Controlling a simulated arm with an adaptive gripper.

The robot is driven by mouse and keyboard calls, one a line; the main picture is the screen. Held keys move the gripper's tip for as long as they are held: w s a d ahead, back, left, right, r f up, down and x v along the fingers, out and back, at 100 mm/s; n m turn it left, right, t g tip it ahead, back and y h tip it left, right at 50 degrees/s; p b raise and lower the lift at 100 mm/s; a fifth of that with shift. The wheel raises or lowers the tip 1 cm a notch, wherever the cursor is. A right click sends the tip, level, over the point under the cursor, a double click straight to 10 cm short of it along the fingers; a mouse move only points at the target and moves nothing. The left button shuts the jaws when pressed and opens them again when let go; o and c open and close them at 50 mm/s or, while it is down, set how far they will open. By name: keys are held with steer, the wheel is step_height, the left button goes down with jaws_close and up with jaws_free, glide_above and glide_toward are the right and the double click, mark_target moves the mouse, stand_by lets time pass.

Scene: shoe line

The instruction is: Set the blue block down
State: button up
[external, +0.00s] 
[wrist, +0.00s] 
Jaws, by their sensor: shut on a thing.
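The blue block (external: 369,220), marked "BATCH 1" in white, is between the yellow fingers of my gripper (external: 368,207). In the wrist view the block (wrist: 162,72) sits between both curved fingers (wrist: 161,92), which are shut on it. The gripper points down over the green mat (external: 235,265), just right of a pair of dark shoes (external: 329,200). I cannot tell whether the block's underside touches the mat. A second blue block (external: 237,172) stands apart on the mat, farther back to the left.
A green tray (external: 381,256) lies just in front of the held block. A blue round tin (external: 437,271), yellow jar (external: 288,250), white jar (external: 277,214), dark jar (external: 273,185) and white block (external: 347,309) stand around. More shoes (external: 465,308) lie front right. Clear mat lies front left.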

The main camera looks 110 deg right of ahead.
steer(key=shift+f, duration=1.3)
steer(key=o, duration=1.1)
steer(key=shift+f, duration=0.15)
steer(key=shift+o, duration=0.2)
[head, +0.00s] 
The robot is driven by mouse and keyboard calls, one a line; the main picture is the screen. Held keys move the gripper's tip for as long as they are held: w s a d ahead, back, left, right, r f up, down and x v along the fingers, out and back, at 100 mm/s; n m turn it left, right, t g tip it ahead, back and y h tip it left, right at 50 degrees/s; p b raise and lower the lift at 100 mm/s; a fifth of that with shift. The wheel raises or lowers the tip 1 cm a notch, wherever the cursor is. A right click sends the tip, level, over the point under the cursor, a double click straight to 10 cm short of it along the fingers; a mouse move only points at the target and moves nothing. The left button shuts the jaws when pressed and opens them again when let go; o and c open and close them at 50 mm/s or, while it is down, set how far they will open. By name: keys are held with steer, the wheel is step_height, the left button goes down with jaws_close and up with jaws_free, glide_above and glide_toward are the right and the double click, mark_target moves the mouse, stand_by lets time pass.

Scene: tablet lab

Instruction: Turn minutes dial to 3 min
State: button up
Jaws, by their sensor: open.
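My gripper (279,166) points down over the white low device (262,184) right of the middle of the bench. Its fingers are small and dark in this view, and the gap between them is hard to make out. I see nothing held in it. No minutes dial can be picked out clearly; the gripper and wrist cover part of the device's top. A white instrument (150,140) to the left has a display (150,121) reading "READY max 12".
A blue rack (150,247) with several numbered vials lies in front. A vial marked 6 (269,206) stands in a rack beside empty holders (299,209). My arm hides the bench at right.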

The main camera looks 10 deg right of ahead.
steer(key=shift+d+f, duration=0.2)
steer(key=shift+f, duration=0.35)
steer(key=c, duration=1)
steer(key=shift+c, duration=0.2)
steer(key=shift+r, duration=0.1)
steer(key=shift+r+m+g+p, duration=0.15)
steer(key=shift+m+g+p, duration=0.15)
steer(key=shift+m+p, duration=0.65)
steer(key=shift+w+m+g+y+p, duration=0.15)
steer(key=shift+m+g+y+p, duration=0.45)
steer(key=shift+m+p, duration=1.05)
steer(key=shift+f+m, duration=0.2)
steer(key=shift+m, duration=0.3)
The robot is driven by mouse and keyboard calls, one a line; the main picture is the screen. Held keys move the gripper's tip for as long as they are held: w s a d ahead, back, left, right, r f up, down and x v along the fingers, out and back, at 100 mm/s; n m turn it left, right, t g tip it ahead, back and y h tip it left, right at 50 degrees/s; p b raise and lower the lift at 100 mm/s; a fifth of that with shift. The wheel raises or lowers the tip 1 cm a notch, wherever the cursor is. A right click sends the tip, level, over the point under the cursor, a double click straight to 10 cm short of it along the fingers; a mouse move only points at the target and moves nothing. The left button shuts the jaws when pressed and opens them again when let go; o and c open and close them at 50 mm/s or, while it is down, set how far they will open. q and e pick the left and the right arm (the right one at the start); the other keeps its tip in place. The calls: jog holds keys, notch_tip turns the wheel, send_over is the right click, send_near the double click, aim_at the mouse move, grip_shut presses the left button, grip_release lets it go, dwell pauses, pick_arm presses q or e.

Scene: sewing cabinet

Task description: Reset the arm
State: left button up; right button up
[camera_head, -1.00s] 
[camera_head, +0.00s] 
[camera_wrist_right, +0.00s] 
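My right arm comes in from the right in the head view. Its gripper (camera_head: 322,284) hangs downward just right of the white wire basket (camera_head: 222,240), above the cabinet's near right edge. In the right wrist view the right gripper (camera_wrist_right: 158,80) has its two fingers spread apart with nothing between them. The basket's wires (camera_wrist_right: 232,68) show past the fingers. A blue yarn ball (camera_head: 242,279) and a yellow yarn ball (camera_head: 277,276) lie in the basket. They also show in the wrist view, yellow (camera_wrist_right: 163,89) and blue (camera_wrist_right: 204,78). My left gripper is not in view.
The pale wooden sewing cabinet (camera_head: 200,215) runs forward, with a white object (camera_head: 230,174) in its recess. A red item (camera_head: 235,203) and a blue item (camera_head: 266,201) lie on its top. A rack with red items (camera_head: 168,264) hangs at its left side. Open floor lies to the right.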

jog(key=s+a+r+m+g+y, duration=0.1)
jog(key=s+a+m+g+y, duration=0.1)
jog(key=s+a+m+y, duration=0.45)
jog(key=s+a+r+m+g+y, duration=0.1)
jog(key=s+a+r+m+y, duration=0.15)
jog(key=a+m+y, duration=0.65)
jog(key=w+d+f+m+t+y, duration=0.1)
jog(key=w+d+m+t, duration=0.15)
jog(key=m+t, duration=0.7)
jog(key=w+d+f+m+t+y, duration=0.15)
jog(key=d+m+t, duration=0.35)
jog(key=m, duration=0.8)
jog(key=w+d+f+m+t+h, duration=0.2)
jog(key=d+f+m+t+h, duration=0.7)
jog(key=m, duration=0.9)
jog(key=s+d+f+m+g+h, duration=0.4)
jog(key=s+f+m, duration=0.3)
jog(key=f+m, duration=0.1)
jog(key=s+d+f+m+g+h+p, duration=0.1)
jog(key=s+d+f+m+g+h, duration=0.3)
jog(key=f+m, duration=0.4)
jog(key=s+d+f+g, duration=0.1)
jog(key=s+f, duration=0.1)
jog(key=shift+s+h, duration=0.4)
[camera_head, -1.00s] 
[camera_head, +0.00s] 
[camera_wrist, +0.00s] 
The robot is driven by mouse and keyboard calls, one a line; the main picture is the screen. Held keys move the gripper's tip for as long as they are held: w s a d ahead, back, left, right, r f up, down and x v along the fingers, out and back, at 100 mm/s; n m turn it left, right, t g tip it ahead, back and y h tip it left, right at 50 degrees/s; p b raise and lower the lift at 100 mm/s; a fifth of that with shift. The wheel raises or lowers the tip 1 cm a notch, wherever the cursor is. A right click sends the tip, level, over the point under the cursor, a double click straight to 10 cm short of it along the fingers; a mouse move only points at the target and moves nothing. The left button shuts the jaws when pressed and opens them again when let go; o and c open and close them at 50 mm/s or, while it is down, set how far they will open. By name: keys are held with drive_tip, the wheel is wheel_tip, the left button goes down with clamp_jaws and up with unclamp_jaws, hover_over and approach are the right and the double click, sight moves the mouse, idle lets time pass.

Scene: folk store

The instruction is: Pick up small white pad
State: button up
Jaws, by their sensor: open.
◆ ◆ ◆
== THE EXERCISE ==
Your task is to print the lines from the one containing "The instruction is: Set the blue block down" through the one containing "[head, +0.00s]", exactly and with nothing added.

== ANSWER FOR THE TASK ==
The instruction is: Set the blue block down
State: button up
[external, +0.00s] 
[wrist, +0.00s] 
Jaws, by their sensor: shut on a thing.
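The blue block (external: 369,220), marked "BATCH 1" in white, is between the yellow fingers of my gripper (external: 368,207). In the wrist view the block (wrist: 162,72) sits between both curved fingers (wrist: 161,92), which are shut on it. The gripper points down over the green mat (external: 235,265), just right of a pair of dark shoes (external: 329,200). I cannot tell whether the block's underside touches the mat. A second blue block (external: 237,172) stands apart on the mat, farther back to the left.
A green tray (external: 381,256) lies just in front of the held block. A blue round tin (external: 437,271), yellow jar (external: 288,250), white jar (external: 277,214), dark jar (external: 273,185) and white block (external: 347,309) stand around. More shoes (external: 465,308) lie front right. Clear mat lies front left.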

The main camera looks 110 deg right of ahead.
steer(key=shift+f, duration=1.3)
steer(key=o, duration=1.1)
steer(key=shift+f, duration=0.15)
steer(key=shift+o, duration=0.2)
[head, +0.00s] 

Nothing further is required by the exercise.